**What is asked**
Show only lines that include "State".

**Listed records**
◆ ◆ ◆ ◆
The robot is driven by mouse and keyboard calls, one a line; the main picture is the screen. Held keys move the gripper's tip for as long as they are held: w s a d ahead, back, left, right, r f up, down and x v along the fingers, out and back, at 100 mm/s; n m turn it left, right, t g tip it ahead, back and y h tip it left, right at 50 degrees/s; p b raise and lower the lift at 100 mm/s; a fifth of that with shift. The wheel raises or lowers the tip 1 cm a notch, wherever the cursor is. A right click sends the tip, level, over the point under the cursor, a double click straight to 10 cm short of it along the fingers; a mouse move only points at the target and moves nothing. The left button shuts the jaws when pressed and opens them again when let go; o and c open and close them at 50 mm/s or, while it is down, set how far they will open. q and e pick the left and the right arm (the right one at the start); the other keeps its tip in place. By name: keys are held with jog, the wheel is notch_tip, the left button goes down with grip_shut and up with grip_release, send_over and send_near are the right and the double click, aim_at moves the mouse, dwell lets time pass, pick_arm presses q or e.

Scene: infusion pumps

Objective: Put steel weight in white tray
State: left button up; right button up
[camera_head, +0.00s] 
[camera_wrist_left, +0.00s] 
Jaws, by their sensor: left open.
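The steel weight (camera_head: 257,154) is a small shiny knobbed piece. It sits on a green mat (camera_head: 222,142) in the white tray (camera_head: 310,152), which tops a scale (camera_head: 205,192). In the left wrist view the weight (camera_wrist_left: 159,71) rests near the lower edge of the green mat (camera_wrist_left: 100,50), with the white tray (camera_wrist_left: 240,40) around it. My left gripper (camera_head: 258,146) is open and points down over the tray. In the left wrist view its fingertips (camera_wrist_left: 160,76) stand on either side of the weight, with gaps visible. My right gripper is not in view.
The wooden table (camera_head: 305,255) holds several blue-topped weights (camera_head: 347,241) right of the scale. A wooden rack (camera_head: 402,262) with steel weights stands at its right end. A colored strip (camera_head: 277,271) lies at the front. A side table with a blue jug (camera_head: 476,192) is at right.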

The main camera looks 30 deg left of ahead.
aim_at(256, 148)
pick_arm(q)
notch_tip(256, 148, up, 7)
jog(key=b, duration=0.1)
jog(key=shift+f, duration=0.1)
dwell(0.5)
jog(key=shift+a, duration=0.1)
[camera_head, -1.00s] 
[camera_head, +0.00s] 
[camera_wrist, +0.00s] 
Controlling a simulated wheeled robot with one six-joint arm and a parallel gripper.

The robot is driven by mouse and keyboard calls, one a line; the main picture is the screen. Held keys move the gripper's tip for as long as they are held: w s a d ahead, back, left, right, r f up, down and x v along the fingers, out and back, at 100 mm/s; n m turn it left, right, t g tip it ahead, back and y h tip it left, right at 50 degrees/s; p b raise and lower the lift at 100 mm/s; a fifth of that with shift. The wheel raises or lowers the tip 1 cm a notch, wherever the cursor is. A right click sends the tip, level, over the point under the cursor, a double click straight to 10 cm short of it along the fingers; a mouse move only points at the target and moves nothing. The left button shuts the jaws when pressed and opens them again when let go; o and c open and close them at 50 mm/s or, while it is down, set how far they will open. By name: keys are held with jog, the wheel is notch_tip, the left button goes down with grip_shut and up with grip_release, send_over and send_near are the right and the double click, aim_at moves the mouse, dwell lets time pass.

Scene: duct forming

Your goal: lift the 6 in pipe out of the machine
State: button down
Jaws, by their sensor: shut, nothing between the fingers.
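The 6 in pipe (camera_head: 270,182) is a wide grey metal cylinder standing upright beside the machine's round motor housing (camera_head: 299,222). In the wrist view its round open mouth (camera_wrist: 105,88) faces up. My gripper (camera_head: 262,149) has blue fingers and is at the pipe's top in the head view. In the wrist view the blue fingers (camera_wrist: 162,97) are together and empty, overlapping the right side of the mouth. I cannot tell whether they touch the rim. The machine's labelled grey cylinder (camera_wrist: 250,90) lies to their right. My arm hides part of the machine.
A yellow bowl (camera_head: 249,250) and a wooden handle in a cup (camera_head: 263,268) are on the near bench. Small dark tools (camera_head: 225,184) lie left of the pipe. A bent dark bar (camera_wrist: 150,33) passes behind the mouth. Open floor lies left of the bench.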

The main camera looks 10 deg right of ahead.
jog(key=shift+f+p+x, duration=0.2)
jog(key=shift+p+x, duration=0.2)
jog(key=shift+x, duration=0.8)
◆ ◆ ◆ ◆
**The answer**
State: left button up; right button up
State: button down

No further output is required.